#### DATASET ENTRIES ####

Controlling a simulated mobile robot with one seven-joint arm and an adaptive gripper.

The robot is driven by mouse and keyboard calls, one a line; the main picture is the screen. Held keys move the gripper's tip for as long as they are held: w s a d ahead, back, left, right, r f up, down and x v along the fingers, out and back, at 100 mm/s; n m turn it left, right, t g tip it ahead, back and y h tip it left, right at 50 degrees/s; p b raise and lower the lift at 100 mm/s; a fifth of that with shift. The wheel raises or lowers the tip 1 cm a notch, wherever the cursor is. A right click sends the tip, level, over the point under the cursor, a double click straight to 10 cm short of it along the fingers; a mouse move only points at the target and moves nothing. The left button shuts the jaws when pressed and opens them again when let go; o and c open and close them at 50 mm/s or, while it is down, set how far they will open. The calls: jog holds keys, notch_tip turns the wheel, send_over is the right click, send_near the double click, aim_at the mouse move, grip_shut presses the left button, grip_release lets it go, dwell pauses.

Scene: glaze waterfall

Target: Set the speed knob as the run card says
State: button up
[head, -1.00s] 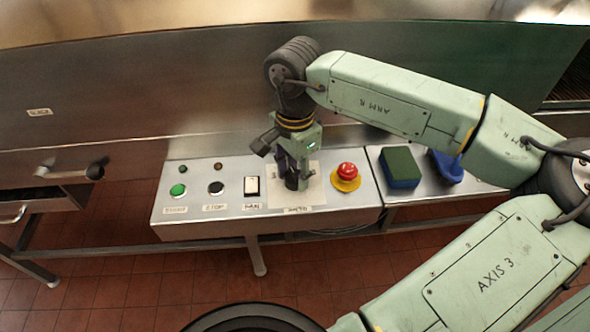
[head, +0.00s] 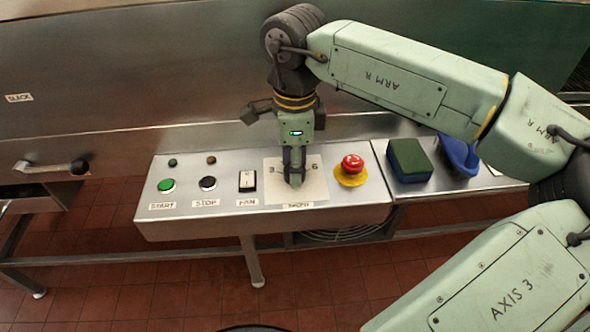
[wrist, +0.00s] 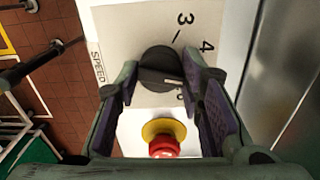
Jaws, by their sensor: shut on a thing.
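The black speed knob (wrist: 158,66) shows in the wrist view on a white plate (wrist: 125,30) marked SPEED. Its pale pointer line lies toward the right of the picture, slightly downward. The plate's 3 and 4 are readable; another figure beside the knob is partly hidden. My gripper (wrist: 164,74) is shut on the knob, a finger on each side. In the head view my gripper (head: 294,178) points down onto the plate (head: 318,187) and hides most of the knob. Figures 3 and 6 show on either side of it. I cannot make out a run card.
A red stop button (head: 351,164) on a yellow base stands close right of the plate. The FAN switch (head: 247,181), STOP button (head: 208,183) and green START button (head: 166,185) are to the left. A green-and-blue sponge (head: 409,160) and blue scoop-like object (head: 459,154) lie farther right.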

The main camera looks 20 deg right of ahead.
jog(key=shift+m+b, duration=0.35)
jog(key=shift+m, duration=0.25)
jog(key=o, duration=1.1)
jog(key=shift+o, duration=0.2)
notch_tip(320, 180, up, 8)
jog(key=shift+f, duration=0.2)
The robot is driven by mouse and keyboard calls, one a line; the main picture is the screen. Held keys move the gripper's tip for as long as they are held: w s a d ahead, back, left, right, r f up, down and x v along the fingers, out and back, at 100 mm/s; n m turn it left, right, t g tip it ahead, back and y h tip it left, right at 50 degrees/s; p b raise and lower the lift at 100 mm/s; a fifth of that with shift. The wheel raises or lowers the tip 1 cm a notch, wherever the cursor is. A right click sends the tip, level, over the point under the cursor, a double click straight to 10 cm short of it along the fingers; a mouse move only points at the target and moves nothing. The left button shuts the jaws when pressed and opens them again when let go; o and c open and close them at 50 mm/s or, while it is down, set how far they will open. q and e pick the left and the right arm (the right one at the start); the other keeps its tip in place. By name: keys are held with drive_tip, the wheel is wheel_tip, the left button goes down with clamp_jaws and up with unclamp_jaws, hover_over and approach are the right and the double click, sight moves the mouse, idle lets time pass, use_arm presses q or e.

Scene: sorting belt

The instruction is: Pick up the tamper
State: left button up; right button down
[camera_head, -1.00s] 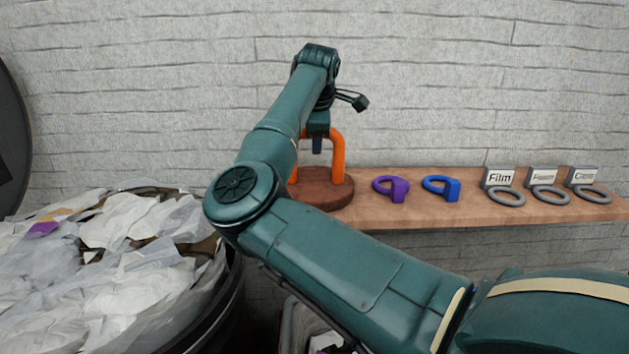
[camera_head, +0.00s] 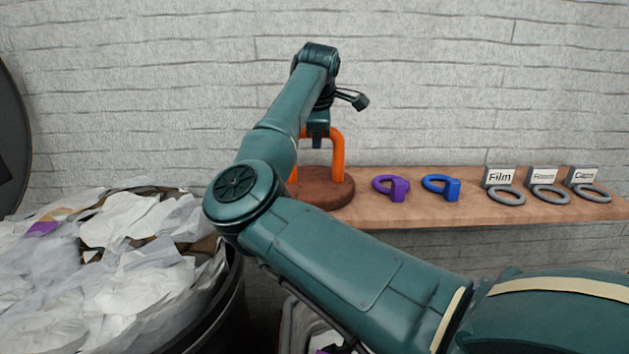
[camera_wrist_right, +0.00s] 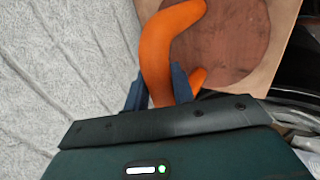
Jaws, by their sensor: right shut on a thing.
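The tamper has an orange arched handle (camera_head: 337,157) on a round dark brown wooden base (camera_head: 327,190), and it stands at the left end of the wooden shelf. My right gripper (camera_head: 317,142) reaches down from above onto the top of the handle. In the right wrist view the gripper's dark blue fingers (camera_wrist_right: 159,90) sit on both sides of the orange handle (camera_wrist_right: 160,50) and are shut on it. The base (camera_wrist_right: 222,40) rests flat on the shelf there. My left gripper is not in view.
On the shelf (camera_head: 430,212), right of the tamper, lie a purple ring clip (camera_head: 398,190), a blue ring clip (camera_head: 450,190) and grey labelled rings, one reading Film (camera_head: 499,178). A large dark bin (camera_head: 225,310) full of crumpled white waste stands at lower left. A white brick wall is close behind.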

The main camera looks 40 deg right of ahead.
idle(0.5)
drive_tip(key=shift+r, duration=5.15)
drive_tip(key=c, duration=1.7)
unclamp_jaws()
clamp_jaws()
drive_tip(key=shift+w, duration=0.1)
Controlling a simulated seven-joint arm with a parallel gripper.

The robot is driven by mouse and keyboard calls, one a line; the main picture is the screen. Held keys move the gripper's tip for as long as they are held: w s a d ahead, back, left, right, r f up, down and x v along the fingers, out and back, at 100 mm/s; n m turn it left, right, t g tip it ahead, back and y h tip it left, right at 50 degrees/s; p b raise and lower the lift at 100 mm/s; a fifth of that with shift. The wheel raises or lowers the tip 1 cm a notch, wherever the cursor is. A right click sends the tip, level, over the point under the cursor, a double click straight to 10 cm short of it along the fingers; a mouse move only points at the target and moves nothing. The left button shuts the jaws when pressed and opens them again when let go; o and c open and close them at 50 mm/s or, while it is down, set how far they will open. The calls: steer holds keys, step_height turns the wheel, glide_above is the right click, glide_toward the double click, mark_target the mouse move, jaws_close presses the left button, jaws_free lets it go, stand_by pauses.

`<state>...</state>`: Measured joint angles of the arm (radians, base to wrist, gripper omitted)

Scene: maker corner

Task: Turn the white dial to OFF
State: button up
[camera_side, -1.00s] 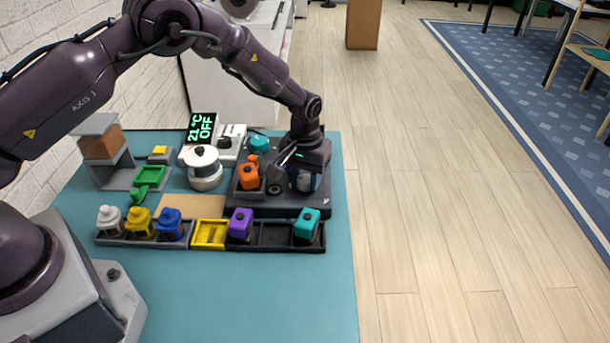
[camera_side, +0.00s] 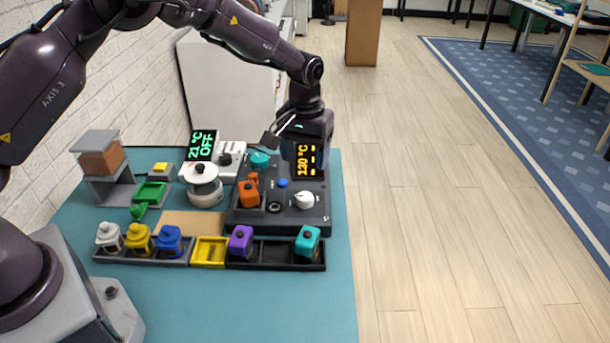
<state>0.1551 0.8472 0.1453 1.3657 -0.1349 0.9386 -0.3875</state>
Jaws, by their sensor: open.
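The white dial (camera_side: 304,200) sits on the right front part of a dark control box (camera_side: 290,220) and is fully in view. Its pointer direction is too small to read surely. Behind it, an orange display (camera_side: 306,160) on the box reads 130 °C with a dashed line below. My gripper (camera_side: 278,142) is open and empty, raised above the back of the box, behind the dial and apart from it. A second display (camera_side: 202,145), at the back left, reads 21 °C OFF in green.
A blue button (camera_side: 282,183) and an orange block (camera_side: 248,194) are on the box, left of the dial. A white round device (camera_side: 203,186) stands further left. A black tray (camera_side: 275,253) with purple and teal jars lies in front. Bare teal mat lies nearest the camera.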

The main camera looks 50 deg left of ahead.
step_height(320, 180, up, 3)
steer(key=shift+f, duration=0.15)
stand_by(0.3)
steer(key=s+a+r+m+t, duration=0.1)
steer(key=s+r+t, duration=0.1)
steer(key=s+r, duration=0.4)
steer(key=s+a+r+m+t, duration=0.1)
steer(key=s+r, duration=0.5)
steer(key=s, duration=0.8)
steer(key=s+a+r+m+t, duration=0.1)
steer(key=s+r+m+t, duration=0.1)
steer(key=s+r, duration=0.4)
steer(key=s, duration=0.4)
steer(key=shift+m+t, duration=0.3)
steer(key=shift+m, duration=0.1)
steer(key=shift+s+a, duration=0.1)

####

● WHAT YOU SHOULD DO: Print every entry exactly as written, without the pictures.

● ANSWER IN FULL:
Controlling a simulated mobile robot with one seven-joint arm and an adaptive gripper.

The robot is driven by mouse and keyboard calls, one a line; the main picture is the screen. Held keys move the gripper's tip for as long as they are held: w s a d ahead, back, left, right, r f up, down and x v along the fingers, out and back, at 100 mm/s; n m turn it left, right, t g tip it ahead, back and y h tip it left, right at 50 degrees/s; p b raise and lower the lift at 100 mm/s; a fifth of that with shift. The wheel raises or lowers the tip 1 cm a notch, wherever the cursor is. A right click sends the tip, level, over the point under the cursor, a double click straight to 10 cm short of it along the fingers; a mouse move only points at the target and moves nothing. The left button shuts the jaws when pressed and opens them again when let go; o and c open and close them at 50 mm/s or, while it is down, set how far they will open. The calls: jog holds keys, notch_tip turns the wheel, send_over is the right click, send_near the double click, aim_at the mouse move, grip_shut presses the left button, grip_release lets it go, dwell pauses.

Scene: glaze waterfall

Target: Set the speed knob as the run card says
State: button up
[head, -1.00s] 
[head, +0.00s] 
[wrist, +0.00s] 
Jaws, by their sensor: shut on a thing.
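The black speed knob (wrist: 158,66) shows in the wrist view on a white plate (wrist: 125,30) marked SPEED. Its pale pointer line lies toward the right of the picture, slightly downward. The plate's 3 and 4 are readable; another figure beside the knob is partly hidden. My gripper (wrist: 164,74) is shut on the knob, a finger on each side. In the head view my gripper (head: 294,178) points down onto the plate (head: 318,187) and hides most of the knob. Figures 3 and 6 show on either side of it. I cannot make out a run card.
A red stop button (head: 351,164) on a yellow base stands close right of the plate. The FAN switch (head: 247,181), STOP button (head: 208,183) and green START button (head: 166,185) are to the left. A green-and-blue sponge (head: 409,160) and blue scoop-like object (head: 459,154) lie farther right.

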The main camera looks 20 deg right of ahead.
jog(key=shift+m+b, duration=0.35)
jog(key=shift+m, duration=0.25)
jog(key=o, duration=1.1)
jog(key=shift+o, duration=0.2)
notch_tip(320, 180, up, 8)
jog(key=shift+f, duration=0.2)
The robot is driven by mouse and keyboard calls, one a line; the main picture is the screen. Held keys move the gripper's tip for as long as they are held: w s a d ahead, back, left, right, r f up, down and x v along the fingers, out and back, at 100 mm/s; n m turn it left, right, t g tip it ahead, back and y h tip it left, right at 50 degrees/s; p b raise and lower the lift at 100 mm/s; a fifth of that with shift. The wheel raises or lowers the tip 1 cm a notch, wherever the cursor is. A right click sends the tip, level, over the point under the cursor, a double click straight to 10 cm short of it along the fingers; a mouse move only points at the target and moves nothing. The left button shuts the jaws when pressed and opens them again when let go; o and c open and close them at 50 mm/s or, while it is down, set how far they will open. q and e pick the left and the right arm (the right one at the start); the other keeps its tip in place. By name: keys are held with drive_tip, the wheel is wheel_tip, the left button goes down with clamp_jaws and up with unclamp_jaws, hover_over and approach are the right and the double click, sight moves the mouse, idle lets time pass, use_arm presses q or e.

Scene: sorting belt

The instruction is: Pick up the tamper
State: left button up; right button down
[camera_head, -1.00s] 
[camera_head, +0.00s] 
[camera_wrist_right, +0.00s] 
Jaws, by their sensor: right shut on a thing.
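The tamper has an orange arched handle (camera_head: 337,157) on a round dark brown wooden base (camera_head: 327,190), and it stands at the left end of the wooden shelf. My right gripper (camera_head: 317,142) reaches down from above onto the top of the handle. In the right wrist view the gripper's dark blue fingers (camera_wrist_right: 159,90) sit on both sides of the orange handle (camera_wrist_right: 160,50) and are shut on it. The base (camera_wrist_right: 222,40) rests flat on the shelf there. My left gripper is not in view.
On the shelf (camera_head: 430,212), right of the tamper, lie a purple ring clip (camera_head: 398,190), a blue ring clip (camera_head: 450,190) and grey labelled rings, one reading Film (camera_head: 499,178). A large dark bin (camera_head: 225,310) full of crumpled white waste stands at lower left. A white brick wall is close behind.

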The main camera looks 40 deg right of ahead.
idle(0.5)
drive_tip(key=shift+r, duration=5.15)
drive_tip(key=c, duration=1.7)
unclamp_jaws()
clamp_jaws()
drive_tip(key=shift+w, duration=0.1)
Controlling a simulated seven-joint arm with a parallel gripper.

The robot is driven by mouse and keyboard calls, one a line; the main picture is the screen. Held keys move the gripper's tip for as long as they are held: w s a d ahead, back, left, right, r f up, down and x v along the fingers, out and back, at 100 mm/s; n m turn it left, right, t g tip it ahead, back and y h tip it left, right at 50 degrees/s; p b raise and lower the lift at 100 mm/s; a fifth of that with shift. The wheel raises or lowers the tip 1 cm a notch, wherever the cursor is. A right click sends the tip, level, over the point under the cursor, a double click straight to 10 cm short of it along the fingers; a mouse move only points at the target and moves nothing. The left button shuts the jaws when pressed and opens them again when let go; o and c open and close them at 50 mm/s or, while it is down, set how far they will open. The calls: steer holds keys, step_height turns the wheel, glide_above is the right click, glide_toward the double click, mark_target the mouse move, jaws_close presses the left button, jaws_free lets it go, stand_by pauses.

`<state>...</state>`: Measured joint angles of the arm (radians, base to wrist, gripper omitted)

Scene: maker corner

Task: Turn the white dial to OFF
State: button up
[camera_side, -1.00s] 
[camera_side, +0.00s] 
<state>0.1551 0.8472 0.1453 1.3657 -0.1349 0.9386 -0.3875</state>
Jaws, by their sensor: open.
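The white dial (camera_side: 304,200) sits on the right front part of a dark control box (camera_side: 290,220) and is fully in view. Its pointer direction is too small to read surely. Behind it, an orange display (camera_side: 306,160) on the box reads 130 °C with a dashed line below. My gripper (camera_side: 278,142) is open and empty, raised above the back of the box, behind the dial and apart from it. A second display (camera_side: 202,145), at the back left, reads 21 °C OFF in green.
A blue button (camera_side: 282,183) and an orange block (camera_side: 248,194) are on the box, left of the dial. A white round device (camera_side: 203,186) stands further left. A black tray (camera_side: 275,253) with purple and teal jars lies in front. Bare teal mat lies nearest the camera.

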The main camera looks 50 deg left of ahead.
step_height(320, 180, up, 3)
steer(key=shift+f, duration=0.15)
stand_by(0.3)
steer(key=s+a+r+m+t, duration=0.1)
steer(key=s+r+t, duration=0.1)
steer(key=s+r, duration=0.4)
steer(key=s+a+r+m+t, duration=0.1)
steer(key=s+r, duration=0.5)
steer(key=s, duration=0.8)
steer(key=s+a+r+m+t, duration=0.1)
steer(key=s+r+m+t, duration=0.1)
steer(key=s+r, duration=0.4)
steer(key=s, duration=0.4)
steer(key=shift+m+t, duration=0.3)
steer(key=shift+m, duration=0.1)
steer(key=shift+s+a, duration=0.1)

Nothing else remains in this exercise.